Some common causes of general roofing defects include:

Pitched roofs in particular can be damaged by wind. In general, small components such as tiles are more susceptible than large units such as sheet material. The popular conception is that the wind will blow the roof covering off, but this will only happen if the wind gets underneath the covering. This is more likely to happen if the roof is pitched at less than 30-degrees.

Wind speed can be increased through:

  • Geographical location: Winds on the south coast of England are 25% stronger than those in the Midlands. The highest wind speeds in the UK are found in the north west of Scotland.
  • Funnelling: Caused either by natural features such as valleys, or by man-made features such as adjacent high-rise buildings.

[edit] Roof covering

A number of general problems may occur in the roof covering:

[edit] Slates

Problems can occur because of impurities within the slate, either through delamination or surface erosion. If the covering is bedded or pointed in mortar, moisture can penetrate at shrinkage cracks in the mortar, and inadequate ventilation around the slates can prevent natural evaporation of moisture, causing damage to the structure.

[edit] Thatch

Problems tend to occur at the ridges which are particularly vulnerable. Common problems include the growth of moss and lichen, and fungus attack. Warm moist climates are more damaging because they encourage such growth. Thatch is also more susceptible to fire damage.

[edit] Clay tiles

Clay tiles incorporate an interlocking detail which reduces the incidence of blown rain getting under the tile. However, because clay is permeable they can be affected by moisture penetration.

[edit] Concrete tiles

These are heavier than clay, which may mean that the roof structure is incapable of carrying the load.

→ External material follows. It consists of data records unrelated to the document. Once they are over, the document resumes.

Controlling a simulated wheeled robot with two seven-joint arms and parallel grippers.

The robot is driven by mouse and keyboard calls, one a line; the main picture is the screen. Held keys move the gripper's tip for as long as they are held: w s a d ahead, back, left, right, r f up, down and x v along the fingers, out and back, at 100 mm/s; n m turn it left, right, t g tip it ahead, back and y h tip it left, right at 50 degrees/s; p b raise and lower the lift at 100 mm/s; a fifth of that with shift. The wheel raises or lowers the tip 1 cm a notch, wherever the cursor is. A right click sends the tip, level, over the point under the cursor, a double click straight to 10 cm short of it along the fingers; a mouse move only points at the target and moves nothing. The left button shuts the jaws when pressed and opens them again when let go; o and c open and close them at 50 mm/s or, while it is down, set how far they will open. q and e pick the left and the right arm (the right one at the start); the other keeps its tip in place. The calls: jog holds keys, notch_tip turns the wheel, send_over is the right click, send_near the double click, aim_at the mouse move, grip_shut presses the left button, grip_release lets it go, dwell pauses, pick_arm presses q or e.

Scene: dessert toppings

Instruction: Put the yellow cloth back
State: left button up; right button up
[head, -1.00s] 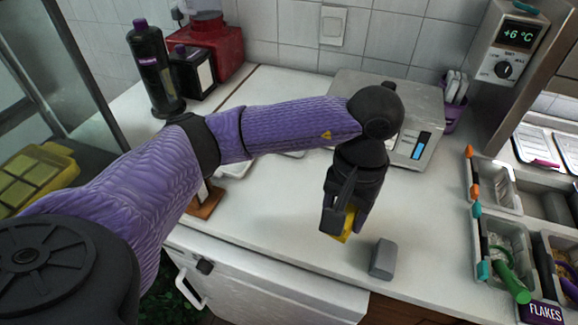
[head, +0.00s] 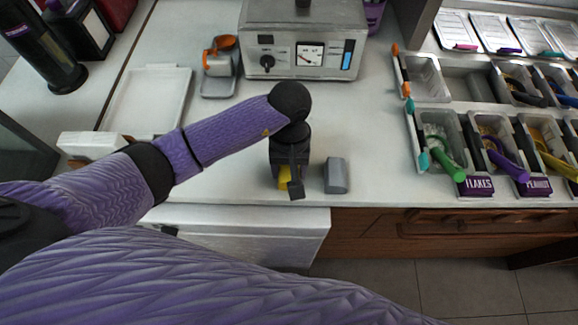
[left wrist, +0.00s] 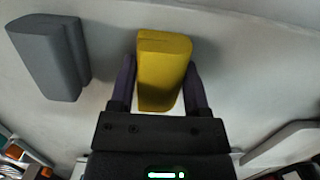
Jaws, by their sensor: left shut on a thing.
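The yellow cloth (left wrist: 164,68) is a folded block between the two fingers of my left gripper (left wrist: 160,88) in the left wrist view. My left gripper (head: 289,188) is shut on it, low over the white counter near its front edge. In the head view only a small part of the yellow cloth (head: 284,174) shows; the gripper hides the rest. A similar grey folded block (head: 336,175) lies just right of the gripper, apart from it. It also shows at the upper left of the left wrist view (left wrist: 50,58). My right gripper is not in view.
A metal machine (head: 300,42) with a dial stands behind the gripper. A white tray (head: 148,98) lies at the left. Topping bins with coloured-handled scoops (head: 446,150) stand at the right. The counter between the grey block and the bins is clear.

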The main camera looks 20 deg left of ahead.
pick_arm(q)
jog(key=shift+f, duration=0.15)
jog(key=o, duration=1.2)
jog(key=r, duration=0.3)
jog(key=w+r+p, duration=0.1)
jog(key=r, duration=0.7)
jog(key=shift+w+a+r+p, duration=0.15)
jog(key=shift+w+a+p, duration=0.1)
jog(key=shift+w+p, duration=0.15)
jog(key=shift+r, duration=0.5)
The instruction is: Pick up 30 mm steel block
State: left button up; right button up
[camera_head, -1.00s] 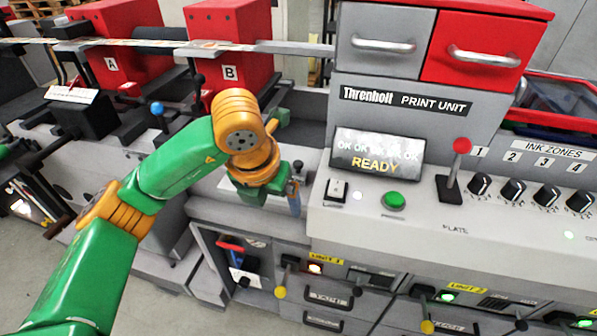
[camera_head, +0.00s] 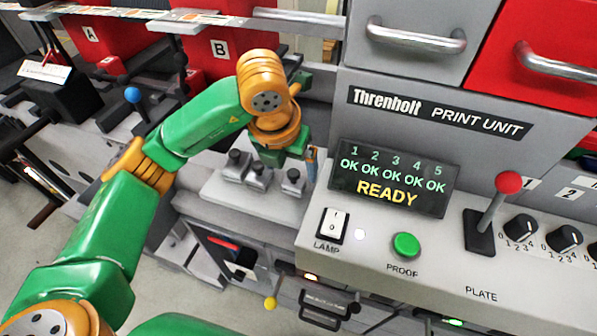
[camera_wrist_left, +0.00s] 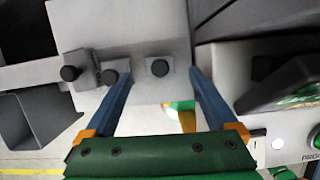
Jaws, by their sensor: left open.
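Three small grey steel blocks with dark round knobs stand on a pale plate (camera_head: 218,186): a left one (camera_head: 236,166), a middle one (camera_head: 258,176) and a right one (camera_head: 293,182). No size marking is legible, so I cannot tell which is 30 mm. My left gripper (camera_head: 292,168) is over the right block, open and empty. In the left wrist view its blue fingers (camera_wrist_left: 164,76) lie on either side of the right block (camera_wrist_left: 158,70). I cannot tell how far above it the tips are. The other two blocks sit outside the left finger.
The print unit's console, with its READY display (camera_head: 392,178), green button (camera_head: 405,246) and red-knobbed lever (camera_head: 507,184), stands close on the right of the gripper. Red housings A and B (camera_head: 218,62) are behind. A blue-knobbed lever (camera_head: 133,95) is left.

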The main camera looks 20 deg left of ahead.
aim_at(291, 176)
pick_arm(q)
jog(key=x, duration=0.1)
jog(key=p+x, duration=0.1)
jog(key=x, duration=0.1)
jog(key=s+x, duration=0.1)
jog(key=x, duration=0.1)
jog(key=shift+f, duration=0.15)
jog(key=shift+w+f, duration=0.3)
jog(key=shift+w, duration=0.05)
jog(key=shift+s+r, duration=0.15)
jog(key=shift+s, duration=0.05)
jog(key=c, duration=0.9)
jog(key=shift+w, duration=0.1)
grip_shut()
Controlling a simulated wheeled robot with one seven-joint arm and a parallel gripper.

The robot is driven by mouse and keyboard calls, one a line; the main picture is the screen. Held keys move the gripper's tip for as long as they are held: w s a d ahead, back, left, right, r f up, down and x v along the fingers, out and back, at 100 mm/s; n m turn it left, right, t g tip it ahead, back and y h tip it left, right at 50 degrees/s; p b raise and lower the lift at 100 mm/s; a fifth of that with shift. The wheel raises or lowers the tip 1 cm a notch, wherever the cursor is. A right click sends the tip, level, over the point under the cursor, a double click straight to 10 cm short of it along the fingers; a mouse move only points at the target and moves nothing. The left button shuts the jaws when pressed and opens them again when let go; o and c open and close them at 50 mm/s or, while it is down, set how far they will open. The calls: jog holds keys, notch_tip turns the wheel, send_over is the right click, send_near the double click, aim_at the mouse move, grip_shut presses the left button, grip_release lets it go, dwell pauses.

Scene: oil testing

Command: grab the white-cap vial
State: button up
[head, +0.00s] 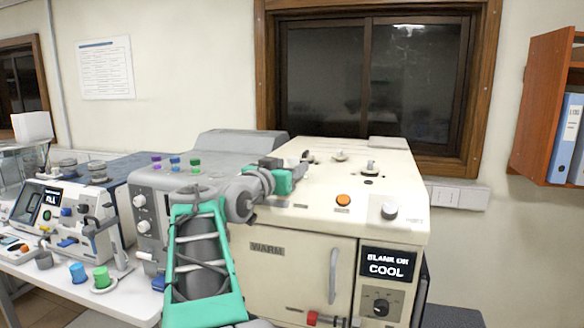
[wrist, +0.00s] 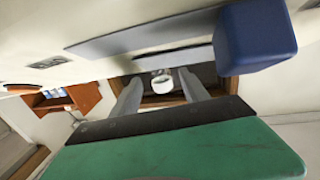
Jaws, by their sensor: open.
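In the wrist view, a small round white-topped piece (wrist: 162,84), which looks like the white cap, shows between the two grey fingers of my gripper (wrist: 159,80). The fingers are spread, with a visible space on both sides of it. The vial's body is hidden. In the head view, my gripper (head: 304,160) is above the rear left of the cream machine's top. A small white piece (head: 340,156) and a white-topped fitting (head: 371,167) stand to its right. I cannot tell which one is the vial.
The cream machine (head: 290,247) has an orange button (head: 343,199) and a knob (head: 389,210) on top. A grey machine (head: 155,190) with colored caps stands left. A blue block (wrist: 254,38) is near my gripper in the wrist view. A window (head: 375,80) is behind.

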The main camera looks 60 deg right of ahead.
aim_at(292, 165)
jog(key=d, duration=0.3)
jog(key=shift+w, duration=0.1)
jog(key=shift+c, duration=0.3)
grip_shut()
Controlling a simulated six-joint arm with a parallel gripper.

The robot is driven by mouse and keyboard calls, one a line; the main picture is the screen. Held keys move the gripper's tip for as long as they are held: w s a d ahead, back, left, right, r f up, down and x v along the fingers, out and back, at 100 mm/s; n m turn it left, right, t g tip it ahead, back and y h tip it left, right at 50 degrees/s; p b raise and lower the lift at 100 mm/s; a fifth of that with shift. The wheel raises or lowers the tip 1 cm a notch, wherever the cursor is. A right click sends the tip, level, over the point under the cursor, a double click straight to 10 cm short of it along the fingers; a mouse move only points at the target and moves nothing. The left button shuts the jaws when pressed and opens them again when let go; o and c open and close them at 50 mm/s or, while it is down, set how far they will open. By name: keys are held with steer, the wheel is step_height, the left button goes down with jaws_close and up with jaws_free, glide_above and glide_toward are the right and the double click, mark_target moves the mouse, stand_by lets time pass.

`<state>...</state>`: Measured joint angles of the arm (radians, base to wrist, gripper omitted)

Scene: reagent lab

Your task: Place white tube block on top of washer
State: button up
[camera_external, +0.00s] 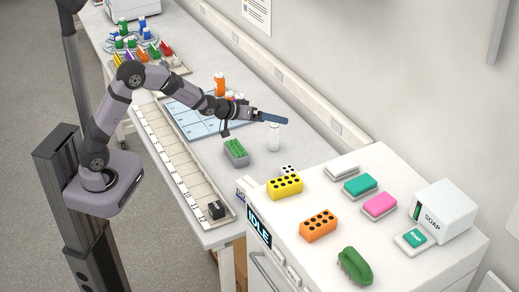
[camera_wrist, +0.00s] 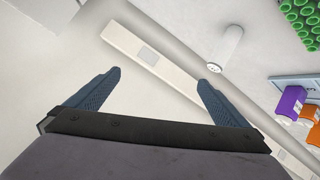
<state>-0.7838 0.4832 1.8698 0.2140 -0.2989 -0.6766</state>
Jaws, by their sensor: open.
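The white tube block (camera_external: 289,169), with dark holes in its top, shows at the back left edge of the washer, behind a yellow block. Its lower part is hidden, and I cannot tell its support for certain. My gripper (camera_external: 284,121) is open and empty above the bench, behind and higher than the white block. In the wrist view my gripper (camera_wrist: 160,78) has its two blue fingers spread with nothing between them. The white block is not recognisable there.
The washer top holds a yellow block (camera_external: 285,187), an orange block (camera_external: 318,225), a green brush (camera_external: 355,266), sponges and a soap box (camera_external: 443,210). A white bottle (camera_external: 273,138) stands below my gripper, near a green tube rack (camera_external: 236,153). The wall is close behind.

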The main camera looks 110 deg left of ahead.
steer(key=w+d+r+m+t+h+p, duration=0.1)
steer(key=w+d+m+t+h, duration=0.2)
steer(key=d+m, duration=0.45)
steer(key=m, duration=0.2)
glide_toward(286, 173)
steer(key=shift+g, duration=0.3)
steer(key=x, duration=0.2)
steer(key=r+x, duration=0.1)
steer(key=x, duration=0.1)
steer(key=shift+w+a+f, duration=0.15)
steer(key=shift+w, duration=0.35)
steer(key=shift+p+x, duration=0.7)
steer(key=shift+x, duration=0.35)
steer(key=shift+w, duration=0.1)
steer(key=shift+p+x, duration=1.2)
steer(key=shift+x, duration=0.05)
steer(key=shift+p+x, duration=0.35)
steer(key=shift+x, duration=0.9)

[edit] Mineral fibre tiles

These are relatively thin and easily damaged. They are prone to warping due to moisture penetration.

[edit] Metal cladding

Sheet cladding can corrode, particularly at cut edges. Fixings can corrode and fail, and condensation accumulation can cause mould growth and corrosion. Thermal expansion and contraction can cause the failure of joints and fixings.

[edit] Lead roofing

Ripples or splits can occur particularly where oversized sections have been used or the wrong grade of lead sheeting used. Joints and seams can fail due to poor installation or movement. The deck below the lead roofing can fail, causing distortion of the lead sheeting.

[edit] Structural problems

Defects can occur, not only in the roof covering, but also in the structure which supports the roof.

If the structure is unable to adequately support the loads applied by the roof, then deflection can occur. If the roof members are inadequate, collars have been omitted, or lateral bracing is missing, then a roof may be incapable of supporting the load of the roof covering. If the supporting walls are inadequate, then the load applied by the roof can cause them to deflect outwards.

In those circumstances, it is often not possible to reinstate the walls without major remedial work, but further movement can be prevented through the introduction of suitable collars and bracing.

Even where the structure appears adequate, there may be deficiencies in the fixings, or structural members, particularly where they may have been cut to allow the introduction of services.